▶ _Problem to work on_: Transcribe every entry word for word, but skip the images.

— Start Data supplied —

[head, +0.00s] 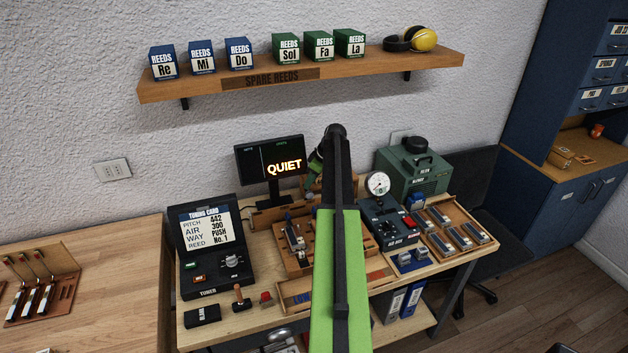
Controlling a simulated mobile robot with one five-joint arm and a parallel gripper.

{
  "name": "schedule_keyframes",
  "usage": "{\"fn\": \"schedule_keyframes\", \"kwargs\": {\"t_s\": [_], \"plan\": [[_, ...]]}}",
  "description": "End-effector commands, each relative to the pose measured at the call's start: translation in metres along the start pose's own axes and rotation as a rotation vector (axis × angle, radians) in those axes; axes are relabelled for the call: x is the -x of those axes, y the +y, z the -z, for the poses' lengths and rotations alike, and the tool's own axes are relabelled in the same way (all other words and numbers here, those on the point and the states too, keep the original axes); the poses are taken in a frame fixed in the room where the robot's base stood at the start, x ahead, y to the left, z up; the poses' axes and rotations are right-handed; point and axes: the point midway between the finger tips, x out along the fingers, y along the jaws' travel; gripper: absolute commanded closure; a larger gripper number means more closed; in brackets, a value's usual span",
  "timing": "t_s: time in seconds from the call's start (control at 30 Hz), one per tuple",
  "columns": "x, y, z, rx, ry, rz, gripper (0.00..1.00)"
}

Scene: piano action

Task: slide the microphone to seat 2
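I cannot make out a microphone for certain; it may be hidden behind my arm or too small to tell. No seat number is readable. A wooden board (273,235) with slots and small metal parts stands in the middle of the bench, and my arm covers its right part. A metal piece (294,238) stands upright on its left side. My arm rises from the bottom centre, bends at the top and goes down behind itself. My gripper is hidden behind it, so its fingers and anything in them do not show.
A screen (270,165) reading "QUIET" stands behind the board. A tuner case (207,245) is on the left. An air box (385,222) with a gauge (378,184), a green machine (412,175) and a reed tray (462,238) stand on the right.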

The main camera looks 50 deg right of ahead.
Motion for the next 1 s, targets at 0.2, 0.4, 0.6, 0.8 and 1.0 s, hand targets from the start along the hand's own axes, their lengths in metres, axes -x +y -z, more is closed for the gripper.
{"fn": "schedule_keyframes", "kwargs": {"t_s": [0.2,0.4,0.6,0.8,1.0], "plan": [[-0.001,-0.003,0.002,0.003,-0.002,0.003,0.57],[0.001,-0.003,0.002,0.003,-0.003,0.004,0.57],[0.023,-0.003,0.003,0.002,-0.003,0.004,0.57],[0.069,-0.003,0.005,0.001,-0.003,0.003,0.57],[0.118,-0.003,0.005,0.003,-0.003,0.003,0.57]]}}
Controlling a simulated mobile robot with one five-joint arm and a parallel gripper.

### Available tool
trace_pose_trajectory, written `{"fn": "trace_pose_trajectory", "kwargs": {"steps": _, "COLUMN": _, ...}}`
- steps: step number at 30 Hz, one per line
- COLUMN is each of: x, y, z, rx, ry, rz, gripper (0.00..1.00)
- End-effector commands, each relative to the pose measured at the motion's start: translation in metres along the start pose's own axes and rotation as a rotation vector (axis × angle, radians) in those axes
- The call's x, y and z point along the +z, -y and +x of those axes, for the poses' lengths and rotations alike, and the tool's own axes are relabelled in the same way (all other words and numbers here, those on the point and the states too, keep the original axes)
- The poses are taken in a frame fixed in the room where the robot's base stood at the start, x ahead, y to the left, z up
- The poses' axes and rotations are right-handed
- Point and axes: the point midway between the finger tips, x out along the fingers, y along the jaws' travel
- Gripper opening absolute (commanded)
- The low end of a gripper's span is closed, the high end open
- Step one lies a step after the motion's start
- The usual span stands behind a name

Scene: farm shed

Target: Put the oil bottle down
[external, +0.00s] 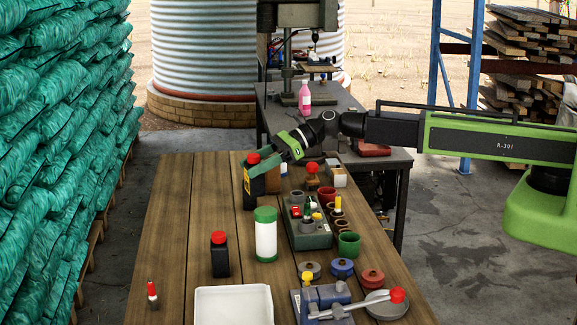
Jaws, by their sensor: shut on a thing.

— End Data supplied —

▶ _Finished exercise_:
[head, +0.00s] 
Controlling a simulated mobile robot with one five-joint arm and a parallel gripper.

{
  "name": "schedule_keyframes",
  "usage": "{\"fn\": \"schedule_keyframes\", \"kwargs\": {\"t_s\": [_], \"plan\": [[_, ...]]}}",
  "description": "End-effector commands, each relative to the pose measured at the call's start: translation in metres along the start pose's own axes and rotation as a rotation vector (axis × angle, radians) in those axes; axes are relabelled for the call: x is the -x of those axes, y the +y, z the -z, for the poses' lengths and rotations alike, and the tool's own axes are relabelled in the same way (all other words and numbers here, those on the point and the states too, keep the original axes); the poses are taken in a frame fixed in the room where the robot's base stood at the start, x ahead, y to the left, z up; the poses' axes and rotations are right-handed; point and axes: the point midway between the finger tips, x out along the fingers, y along the jaws' travel; gripper: absolute commanded closure; a larger gripper number means more closed; in brackets, a value's usual span",
  "timing": "t_s: time in seconds from the call's start (control at 30 Hz), one per tuple",
  "columns": "x, y, z, rx, ry, rz, gripper (0.00..1.00)"
}

Scene: piano action

Task: slide the microphone to seat 2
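I cannot make out a microphone for certain; it may be hidden behind my arm or too small to tell. No seat number is readable. A wooden board (273,235) with slots and small metal parts stands in the middle of the bench, and my arm covers its right part. A metal piece (294,238) stands upright on its left side. My arm rises from the bottom centre, bends at the top and goes down behind itself. My gripper is hidden behind it, so its fingers and anything in them do not show.
A screen (270,165) reading "QUIET" stands behind the board. A tuner case (207,245) is on the left. An air box (385,222) with a gauge (378,184), a green machine (412,175) and a reed tray (462,238) stand on the right.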

The main camera looks 50 deg right of ahead.
Motion for the next 1 s, targets at 0.2, 0.4, 0.6, 0.8 and 1.0 s, hand targets from the start along the hand's own axes, their lengths in metres, axes -x +y -z, more is closed for the gripper.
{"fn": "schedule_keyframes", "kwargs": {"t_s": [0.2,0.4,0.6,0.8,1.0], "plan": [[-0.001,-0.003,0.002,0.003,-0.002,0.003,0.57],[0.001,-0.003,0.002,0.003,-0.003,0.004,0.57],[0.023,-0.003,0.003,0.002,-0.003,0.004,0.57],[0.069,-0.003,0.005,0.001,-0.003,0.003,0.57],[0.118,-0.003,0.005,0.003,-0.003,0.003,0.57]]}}
Controlling a simulated mobile robot with one five-joint arm and a parallel gripper.

### Available tool
trace_pose_trajectory, written `{"fn": "trace_pose_trajectory", "kwargs": {"steps": _, "COLUMN": _, ...}}`
- steps: step number at 30 Hz, one per line
- COLUMN is each of: x, y, z, rx, ry, rz, gripper (0.00..1.00)
- End-effector commands, each relative to the pose measured at the motion's start: translation in metres along the start pose's own axes and rotation as a rotation vector (axis × angle, radians) in those axes
- The call's x, y and z point along the +z, -y and +x of those axes, for the poses' lengths and rotations alike, and the tool's own axes are relabelled in the same way (all other words and numbers here, those on the point and the states too, keep the original axes)
- The poses are taken in a frame fixed in the room where the robot's base stood at the start, x ahead, y to the left, z up
- The poses' axes and rotations are right-handed
- Point and axes: the point midway between the finger tips, x out along the fingers, y along the jaws' travel
- Gripper opening absolute (commanded)
- The low end of a gripper's span is closed, the high end open
- Step one lies a step after the motion's start
- The usual span stands behind a name

Scene: farm shed

Target: Put the oil bottle down
[external, +0.00s] 
Jaws, by their sensor: shut on a thing.

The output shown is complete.